→ **Task requirements**: Please set down exactly the lines of the listing below from the line containing "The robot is" through the line containing "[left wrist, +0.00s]", both lines included, leaving out all other lines.

→ **Material provided**:

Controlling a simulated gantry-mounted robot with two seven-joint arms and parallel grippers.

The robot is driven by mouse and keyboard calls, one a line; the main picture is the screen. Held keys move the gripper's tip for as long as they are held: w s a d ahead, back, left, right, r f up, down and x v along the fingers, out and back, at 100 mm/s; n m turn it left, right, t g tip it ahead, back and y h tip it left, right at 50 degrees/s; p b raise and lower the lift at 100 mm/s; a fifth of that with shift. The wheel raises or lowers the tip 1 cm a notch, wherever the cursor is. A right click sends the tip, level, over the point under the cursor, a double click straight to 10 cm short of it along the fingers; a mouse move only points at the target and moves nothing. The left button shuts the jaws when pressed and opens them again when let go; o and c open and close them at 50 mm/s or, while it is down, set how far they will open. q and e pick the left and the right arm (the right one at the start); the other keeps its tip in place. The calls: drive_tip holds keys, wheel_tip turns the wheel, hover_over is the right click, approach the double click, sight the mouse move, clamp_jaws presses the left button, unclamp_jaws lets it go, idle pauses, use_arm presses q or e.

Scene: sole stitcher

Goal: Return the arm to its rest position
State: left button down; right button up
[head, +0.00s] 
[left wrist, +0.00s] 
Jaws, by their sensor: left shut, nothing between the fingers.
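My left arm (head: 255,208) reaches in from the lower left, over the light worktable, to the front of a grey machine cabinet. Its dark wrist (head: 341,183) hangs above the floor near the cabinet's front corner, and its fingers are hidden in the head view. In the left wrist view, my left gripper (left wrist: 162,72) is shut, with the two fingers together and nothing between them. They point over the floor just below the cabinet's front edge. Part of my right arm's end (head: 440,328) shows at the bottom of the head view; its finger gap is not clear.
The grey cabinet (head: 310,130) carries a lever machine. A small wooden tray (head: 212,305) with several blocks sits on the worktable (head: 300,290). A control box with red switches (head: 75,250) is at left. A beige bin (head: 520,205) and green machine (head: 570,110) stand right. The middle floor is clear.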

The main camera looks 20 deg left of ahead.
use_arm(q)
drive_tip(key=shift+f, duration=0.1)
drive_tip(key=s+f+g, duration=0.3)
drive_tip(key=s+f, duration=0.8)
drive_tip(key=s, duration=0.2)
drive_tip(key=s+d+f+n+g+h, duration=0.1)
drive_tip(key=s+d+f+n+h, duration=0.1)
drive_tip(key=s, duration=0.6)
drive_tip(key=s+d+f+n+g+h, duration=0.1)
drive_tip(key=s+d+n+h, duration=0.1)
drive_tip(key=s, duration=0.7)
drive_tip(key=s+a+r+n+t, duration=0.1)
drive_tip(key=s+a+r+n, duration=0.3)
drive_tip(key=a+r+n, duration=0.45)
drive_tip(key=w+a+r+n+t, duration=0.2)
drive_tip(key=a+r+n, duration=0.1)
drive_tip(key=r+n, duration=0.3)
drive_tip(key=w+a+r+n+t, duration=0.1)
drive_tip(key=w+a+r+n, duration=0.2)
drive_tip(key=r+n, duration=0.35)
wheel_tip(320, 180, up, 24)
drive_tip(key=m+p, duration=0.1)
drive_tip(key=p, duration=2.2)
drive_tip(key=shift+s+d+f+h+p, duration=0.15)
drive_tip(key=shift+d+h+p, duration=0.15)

→ **Completed exercise**:
The robot is driven by mouse and keyboard calls, one a line; the main picture is the screen. Held keys move the gripper's tip for as long as they are held: w s a d ahead, back, left, right, r f up, down and x v along the fingers, out and back, at 100 mm/s; n m turn it left, right, t g tip it ahead, back and y h tip it left, right at 50 degrees/s; p b raise and lower the lift at 100 mm/s; a fifth of that with shift. The wheel raises or lowers the tip 1 cm a notch, wherever the cursor is. A right click sends the tip, level, over the point under the cursor, a double click straight to 10 cm short of it along the fingers; a mouse move only points at the target and moves nothing. The left button shuts the jaws when pressed and opens them again when let go; o and c open and close them at 50 mm/s or, while it is down, set how far they will open. q and e pick the left and the right arm (the right one at the start); the other keeps its tip in place. The calls: drive_tip holds keys, wheel_tip turns the wheel, hover_over is the right click, approach the double click, sight the mouse move, clamp_jaws presses the left button, unclamp_jaws lets it go, idle pauses, use_arm presses q or e.

Scene: sole stitcher

Goal: Return the arm to its rest position
State: left button down; right button up
[head, +0.00s] 
[left wrist, +0.00s] 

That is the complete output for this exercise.